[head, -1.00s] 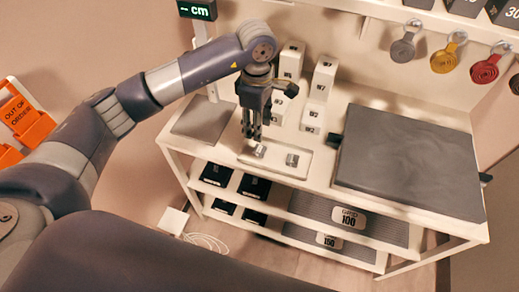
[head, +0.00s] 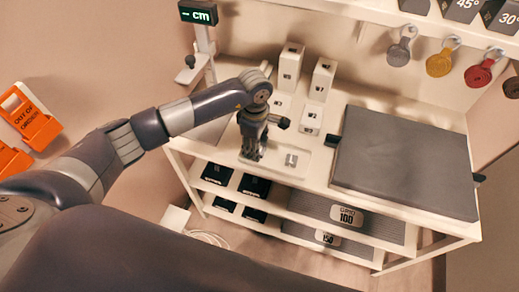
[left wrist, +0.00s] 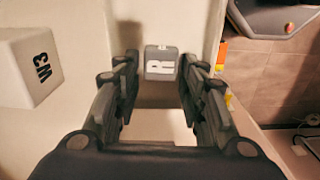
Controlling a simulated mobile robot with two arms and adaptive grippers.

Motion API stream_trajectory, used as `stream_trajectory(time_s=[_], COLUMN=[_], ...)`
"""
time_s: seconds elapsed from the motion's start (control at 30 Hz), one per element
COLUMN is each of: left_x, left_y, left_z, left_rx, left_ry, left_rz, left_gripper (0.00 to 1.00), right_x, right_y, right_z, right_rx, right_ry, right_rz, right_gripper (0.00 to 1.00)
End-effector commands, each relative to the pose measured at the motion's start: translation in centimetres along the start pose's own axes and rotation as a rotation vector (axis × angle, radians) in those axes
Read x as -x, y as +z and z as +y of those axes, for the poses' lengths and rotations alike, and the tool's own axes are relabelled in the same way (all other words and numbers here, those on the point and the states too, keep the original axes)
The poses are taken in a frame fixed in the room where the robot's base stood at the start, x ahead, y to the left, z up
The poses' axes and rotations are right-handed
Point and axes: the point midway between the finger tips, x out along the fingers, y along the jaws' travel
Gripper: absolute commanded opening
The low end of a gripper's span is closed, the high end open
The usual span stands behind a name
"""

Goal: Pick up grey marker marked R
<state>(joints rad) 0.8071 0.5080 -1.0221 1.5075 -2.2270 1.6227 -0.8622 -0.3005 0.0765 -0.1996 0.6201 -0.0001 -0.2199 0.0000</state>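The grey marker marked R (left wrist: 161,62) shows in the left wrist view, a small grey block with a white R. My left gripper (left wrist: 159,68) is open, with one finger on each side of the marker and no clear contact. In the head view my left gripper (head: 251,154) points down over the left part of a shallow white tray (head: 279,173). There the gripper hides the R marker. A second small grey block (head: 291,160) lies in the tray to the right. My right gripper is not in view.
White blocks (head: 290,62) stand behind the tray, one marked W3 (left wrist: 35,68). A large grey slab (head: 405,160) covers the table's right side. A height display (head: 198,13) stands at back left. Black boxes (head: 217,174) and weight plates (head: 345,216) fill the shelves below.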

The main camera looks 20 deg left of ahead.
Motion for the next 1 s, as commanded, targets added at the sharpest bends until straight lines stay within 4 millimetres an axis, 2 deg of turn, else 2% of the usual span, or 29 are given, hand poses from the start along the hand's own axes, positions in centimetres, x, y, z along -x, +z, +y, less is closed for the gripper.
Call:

■ What to work on ■
Copy each line above precisely, dropping the pictures.

■ Task output ■
[head, -1.00s] 
[head, +0.00s] 
[left wrist, +0.00s] 
Controlling a simulated mobile robot with two arms and adaptive grippers.

Motion API stream_trajectory, used as `stream_trajectory(time_s=[_], COLUMN=[_], ...)`
"""
time_s: seconds elapsed from the motion's start (control at 30 Hz), one per element
COLUMN is each of: left_x, left_y, left_z, left_rx, left_ry, left_rz, left_gripper (0.00 to 1.00), right_x, right_y, right_z, right_rx, right_ry, right_rz, right_gripper (0.00 to 1.00)
End-effector commands, each relative to the pose measured at the motion's start: translation in centimetres along the start pose's own axes and rotation as a rotation vector (axis × angle, radians) in those axes
Read x as -x, y as +z and z as +y of those axes, for the poses' lengths and rotations alike, and the tool's own axes are relabelled in the same way (all other words and numbers here, those on the point and the states too, keep the original axes)
The poses are taken in a frame fixed in the room where the robot's base stood at the start, x ahead, y to the left, z up
The poses' axes and rotations are right-handed
Point and axes: the point midway between the finger tips, x out along the fingers, y along the jaws' travel
Gripper: absolute commanded opening
The low end of a gripper's span is closed, the high end open
The usual span stands behind a name
"""

Goal: Pick up grey marker marked R
<state>(joints rad) 0.8071 0.5080 -1.0221 1.5075 -2.2270 1.6227 -0.8622 -0.3005 0.0765 -0.1996 0.6201 -0.0001 -0.2199 0.0000</state>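The grey marker marked R (left wrist: 161,62) shows in the left wrist view, a small grey block with a white R. My left gripper (left wrist: 159,68) is open, with one finger on each side of the marker and no clear contact. In the head view my left gripper (head: 251,154) points down over the left part of a shallow white tray (head: 279,173). There the gripper hides the R marker. A second small grey block (head: 291,160) lies in the tray to the right. My right gripper is not in view.
White blocks (head: 290,62) stand behind the tray, one marked W3 (left wrist: 35,68). A large grey slab (head: 405,160) covers the table's right side. A height display (head: 198,13) stands at back left. Black boxes (head: 217,174) and weight plates (head: 345,216) fill the shelves below.

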The main camera looks 20 deg left of ahead.
Motion for the next 1 s, as commanded, targets added at the sharpest bends until straight lines stay within 4 millimetres an axis, 2 deg of turn, else 2% of the usual span, or 29 are given, hand poses from the start along the hand's own axes, positions in centimetres, x, y, z along -x, +z, +y, less is closed for the gripper.
Call:

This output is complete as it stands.